To sum up, there are numerous ways in which motor behavior influences visual awareness. First, action may serve as additional information that influences visual awareness. Second, action execution may restrict the number of alternatives in the decisional process. Third, action execution may enable performance monitoring (e.g., thanks to the detection of errors or because of increased task difficulty). Fourth, action may trigger attentional mechanisms that modify stimulus perception. The first mechanism would be based on the pre-activation of the motor cortex or co-activation of motor and visual cortices, where motor-related information (possibly based on functional synchronisation) is integrated – possibly thanks to involvement of the PFC – in visual awareness together with visual information. The second mechanism pertains to the decisional process of response selection, where action restricts the alternative options available. Here, we assume that response choice inhibits its alternative by interhemispheric inhibition between bilateral M1s, the dPM, and the contralateral M1 (Mochizuki, Huang, & Rothwell, 2004).
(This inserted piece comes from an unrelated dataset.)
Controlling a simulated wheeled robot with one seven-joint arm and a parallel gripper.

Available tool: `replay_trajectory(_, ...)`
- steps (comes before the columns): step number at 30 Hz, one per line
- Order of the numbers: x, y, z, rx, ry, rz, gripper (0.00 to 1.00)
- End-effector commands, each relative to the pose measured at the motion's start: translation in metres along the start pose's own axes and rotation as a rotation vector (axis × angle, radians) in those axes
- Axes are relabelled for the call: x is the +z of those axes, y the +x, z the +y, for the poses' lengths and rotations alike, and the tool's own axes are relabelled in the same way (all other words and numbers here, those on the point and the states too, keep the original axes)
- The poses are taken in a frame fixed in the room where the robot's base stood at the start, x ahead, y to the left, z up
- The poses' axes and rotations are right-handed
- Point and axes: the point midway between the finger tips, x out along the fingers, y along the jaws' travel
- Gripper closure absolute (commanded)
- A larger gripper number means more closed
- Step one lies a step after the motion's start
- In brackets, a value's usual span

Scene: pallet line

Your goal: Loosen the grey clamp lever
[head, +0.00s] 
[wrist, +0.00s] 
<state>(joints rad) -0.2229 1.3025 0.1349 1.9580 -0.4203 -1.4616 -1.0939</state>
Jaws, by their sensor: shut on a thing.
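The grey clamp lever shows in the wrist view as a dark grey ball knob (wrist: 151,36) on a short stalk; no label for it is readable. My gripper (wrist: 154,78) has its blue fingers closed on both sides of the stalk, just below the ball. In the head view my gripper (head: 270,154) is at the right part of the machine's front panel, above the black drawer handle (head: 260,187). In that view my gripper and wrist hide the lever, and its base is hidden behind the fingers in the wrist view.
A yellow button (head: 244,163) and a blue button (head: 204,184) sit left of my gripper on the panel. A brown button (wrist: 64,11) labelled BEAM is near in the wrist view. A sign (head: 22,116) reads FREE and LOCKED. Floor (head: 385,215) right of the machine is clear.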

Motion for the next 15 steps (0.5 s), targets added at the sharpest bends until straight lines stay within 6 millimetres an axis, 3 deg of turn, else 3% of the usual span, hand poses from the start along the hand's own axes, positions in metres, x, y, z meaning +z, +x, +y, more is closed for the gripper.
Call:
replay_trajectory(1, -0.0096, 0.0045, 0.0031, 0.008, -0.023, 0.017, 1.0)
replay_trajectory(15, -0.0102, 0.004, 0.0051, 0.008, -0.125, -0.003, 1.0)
The third mechanism seems to be related to error-detection and monitoring on the neuronal level that involves ACC processing. It is conceivable that all the mechanisms may be engaged either together with or without engagement of the PFC. Moreover, one may or may not be aware of additional evidence. Motor cortex excitability and therefore motor movements may be modulated without awareness of additional evidence and/or information from the PFC that is passed through cortico-cortical or subcortical routes. The fourth mechanism requires the engagement of the PFC and top-down attentional modulation of visual cortex excitability. Here, the action influence would be indirect: action would influence attention and this in turn would affect visual awareness.

The current paper presents the hypothetical cognitive and neuronal mechanisms of how action influences visual awareness. The detailed prediction of the proposed mechanisms still requires investigation; however, empirical evidence clearly suggests that action influences visual awareness, extending the classical view on the action-perception cycle.